=== Information provided ===
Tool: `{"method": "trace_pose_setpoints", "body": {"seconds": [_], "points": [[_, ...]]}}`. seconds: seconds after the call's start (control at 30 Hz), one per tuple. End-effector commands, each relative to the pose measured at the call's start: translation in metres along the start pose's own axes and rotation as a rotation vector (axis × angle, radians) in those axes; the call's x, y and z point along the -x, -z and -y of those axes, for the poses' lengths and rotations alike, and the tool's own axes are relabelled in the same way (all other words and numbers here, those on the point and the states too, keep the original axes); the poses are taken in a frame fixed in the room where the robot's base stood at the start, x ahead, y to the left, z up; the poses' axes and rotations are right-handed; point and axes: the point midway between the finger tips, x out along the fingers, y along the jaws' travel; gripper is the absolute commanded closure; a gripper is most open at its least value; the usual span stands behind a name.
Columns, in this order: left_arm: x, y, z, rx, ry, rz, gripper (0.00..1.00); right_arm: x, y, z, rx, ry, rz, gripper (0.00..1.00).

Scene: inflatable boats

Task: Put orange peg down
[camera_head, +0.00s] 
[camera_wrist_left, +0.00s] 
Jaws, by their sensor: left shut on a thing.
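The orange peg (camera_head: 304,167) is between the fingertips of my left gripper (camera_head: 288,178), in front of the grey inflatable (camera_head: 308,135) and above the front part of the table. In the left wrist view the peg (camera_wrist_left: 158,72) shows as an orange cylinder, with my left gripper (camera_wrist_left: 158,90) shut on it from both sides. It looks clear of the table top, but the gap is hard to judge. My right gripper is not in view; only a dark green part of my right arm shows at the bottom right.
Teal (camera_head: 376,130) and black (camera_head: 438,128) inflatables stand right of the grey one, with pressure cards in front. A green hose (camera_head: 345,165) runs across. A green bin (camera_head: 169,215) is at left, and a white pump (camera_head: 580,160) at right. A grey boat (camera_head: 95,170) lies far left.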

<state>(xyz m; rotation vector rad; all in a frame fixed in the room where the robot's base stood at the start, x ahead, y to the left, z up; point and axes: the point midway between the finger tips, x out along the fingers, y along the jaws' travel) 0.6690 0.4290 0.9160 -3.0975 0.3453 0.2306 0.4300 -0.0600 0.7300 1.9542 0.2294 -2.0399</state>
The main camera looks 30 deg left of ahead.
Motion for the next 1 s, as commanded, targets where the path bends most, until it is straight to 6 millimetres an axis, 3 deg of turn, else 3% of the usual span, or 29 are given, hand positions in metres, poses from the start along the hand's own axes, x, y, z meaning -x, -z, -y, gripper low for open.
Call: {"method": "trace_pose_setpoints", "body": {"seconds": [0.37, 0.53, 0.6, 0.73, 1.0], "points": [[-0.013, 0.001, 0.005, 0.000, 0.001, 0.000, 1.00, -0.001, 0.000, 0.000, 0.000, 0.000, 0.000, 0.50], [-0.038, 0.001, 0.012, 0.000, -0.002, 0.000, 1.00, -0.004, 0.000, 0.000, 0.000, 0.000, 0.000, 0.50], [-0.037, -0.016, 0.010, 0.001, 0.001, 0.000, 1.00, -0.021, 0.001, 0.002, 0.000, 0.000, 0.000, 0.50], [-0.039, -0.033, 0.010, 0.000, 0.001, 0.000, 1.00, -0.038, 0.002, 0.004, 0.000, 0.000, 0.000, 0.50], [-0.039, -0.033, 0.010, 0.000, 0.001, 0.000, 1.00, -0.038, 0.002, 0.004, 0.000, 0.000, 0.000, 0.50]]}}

=== The exercise ===
Reproduce, without alteration, solely the lines beginning at the line that includes "Columns, in this" and ending at the line that includes "[camera_wrist_left, +0.00s]", both lines included.

=== The result ===
Columns, in this order: left_arm: x, y, z, rx, ry, rz, gripper (0.00..1.00); right_arm: x, y, z, rx, ry, rz, gripper (0.00..1.00).

Scene: inflatable boats

Task: Put orange peg down
[camera_head, +0.00s] 
[camera_wrist_left, +0.00s] 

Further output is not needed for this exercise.